Dataset records ->
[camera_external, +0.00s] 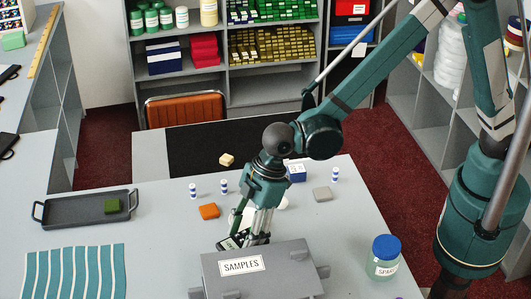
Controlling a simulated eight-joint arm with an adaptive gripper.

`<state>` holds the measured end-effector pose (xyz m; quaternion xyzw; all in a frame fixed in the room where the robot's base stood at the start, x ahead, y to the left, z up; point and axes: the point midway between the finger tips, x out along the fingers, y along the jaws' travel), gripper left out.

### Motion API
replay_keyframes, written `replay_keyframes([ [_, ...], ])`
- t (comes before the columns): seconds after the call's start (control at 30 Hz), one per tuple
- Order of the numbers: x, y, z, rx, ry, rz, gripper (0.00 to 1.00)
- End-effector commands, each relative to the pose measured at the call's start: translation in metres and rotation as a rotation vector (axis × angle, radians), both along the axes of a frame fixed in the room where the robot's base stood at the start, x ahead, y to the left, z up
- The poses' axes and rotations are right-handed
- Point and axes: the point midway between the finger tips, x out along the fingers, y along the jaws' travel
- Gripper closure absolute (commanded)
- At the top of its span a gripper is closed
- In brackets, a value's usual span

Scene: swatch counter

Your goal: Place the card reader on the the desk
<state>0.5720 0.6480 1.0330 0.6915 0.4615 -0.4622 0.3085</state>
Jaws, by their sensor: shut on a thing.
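My gripper (251,240) points down just behind the grey SAMPLES box, near the middle of the desk (150,225). It is shut on a small dark device with light markings, which looks like the card reader (231,241). The device is tilted and shows to the left of the fingers. The SAMPLES box hides its lower part and the fingertips, so I cannot tell whether it touches the desk.
The SAMPLES box (262,273) stands close in front. A dark tray (80,212) is left, a blue-lidded jar (384,262) right.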

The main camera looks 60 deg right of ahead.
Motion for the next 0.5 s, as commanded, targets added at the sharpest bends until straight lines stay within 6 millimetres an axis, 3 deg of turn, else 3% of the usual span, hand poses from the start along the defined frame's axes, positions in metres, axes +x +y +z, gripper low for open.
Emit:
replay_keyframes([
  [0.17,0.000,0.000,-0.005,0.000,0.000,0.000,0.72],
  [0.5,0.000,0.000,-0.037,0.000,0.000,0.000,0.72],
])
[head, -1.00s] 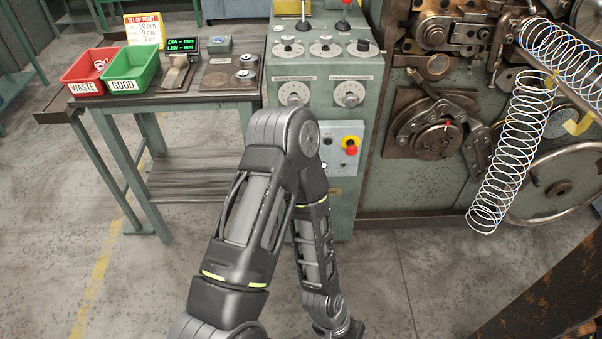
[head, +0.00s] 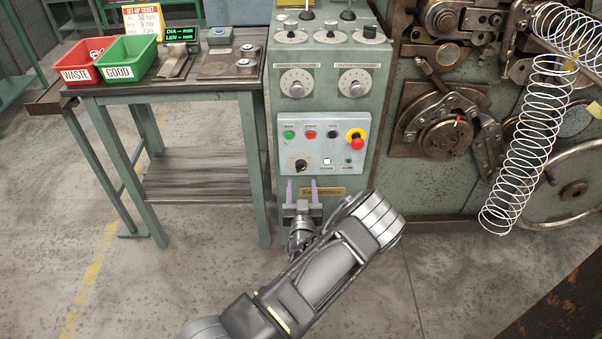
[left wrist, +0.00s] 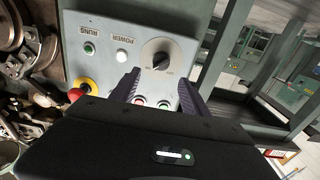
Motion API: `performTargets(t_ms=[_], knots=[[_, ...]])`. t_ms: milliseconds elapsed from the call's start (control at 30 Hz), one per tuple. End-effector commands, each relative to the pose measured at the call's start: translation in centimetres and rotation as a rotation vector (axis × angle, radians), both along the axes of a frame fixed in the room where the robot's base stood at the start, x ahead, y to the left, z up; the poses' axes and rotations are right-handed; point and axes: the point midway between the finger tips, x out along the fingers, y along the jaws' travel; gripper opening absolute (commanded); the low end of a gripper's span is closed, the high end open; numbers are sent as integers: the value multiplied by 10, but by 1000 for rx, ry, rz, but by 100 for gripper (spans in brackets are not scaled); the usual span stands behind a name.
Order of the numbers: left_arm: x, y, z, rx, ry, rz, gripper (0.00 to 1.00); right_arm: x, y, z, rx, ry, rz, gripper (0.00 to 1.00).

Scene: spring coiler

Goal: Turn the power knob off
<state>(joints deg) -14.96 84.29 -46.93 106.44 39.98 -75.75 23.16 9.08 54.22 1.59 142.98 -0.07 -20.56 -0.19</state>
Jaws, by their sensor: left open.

Set exercise ->
Say how many lines in this material hold "between", and say nothing else.

Result ->
3